AIM:
Give the data below again exactly as it stands. Omit the pictures.

SUPPLIED MATERIAL:

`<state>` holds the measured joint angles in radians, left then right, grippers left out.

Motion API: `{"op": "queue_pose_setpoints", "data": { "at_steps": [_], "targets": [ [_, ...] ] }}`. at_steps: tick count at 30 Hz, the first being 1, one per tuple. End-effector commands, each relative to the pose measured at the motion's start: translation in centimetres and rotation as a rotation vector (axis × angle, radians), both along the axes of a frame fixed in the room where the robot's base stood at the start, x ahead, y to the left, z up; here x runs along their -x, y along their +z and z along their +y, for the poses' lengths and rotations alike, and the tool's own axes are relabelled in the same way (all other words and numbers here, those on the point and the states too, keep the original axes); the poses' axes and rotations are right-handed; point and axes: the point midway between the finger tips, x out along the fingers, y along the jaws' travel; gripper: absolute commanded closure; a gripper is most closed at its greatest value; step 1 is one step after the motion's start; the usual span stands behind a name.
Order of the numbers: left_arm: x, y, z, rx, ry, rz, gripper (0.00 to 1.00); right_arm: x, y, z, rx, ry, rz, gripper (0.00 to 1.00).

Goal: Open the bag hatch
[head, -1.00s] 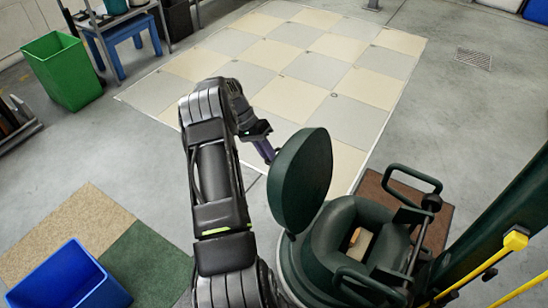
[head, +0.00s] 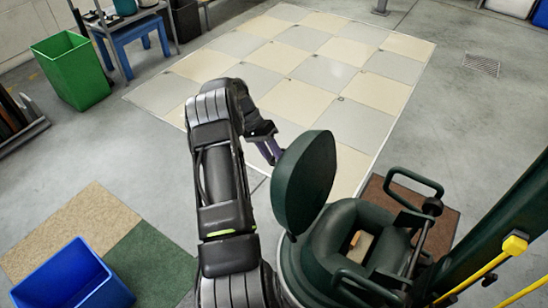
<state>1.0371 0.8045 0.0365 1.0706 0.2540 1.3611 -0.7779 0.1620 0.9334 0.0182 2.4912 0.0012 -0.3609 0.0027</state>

RIGHT ANSWER:
`<state>` holds the measured joint angles in radians, left then right, grippers left out.

Motion API: `{"op": "queue_pose_setpoints", "data": { "at_steps": [_], "targets": [ [_, ...] ] }}`. at_steps: tick count at 30 Hz, the first being 1, one per tuple. End-effector commands, each relative to the pose measured at the motion's start: translation in centimetres and rotation as a rotation vector (axis × angle, radians), both along the axes of a frame fixed in the room where the robot's base stood at the start, x ahead, y to the left, z up; here x runs along their -x, y along their +z and z along their +y, for the poses' lengths and rotations alike, and the tool's own axes are relabelled in the same way (all other words and numbers here, those on the point and the states too, keep the original axes); the poses' axes and rotations are right-handed; point and axes: the point midway between the finger tips, x out along the fingers, y along the jaws' travel; gripper: absolute commanded closure; a gripper is most closed at its greatest value; step 1 is one step after the motion's start; the usual span stands behind a name.
Order of the numbers: left_arm: x, y, z, rx, ry, rz, gripper (0.00 to 1.00); right_arm: x, y, z, rx, ry, rz, gripper (0.00 to 1.00).

Goal: Open the bag hatch
[head, -1.00s] 
[head, +0.00s] 
<state>1.0371 0.8045 0.0365 1.0706 0.2540 1.3611 -0.7779 0.1620 0.9334 0.0182 2.4912 0.0012 -0.3609 0.0027</state>

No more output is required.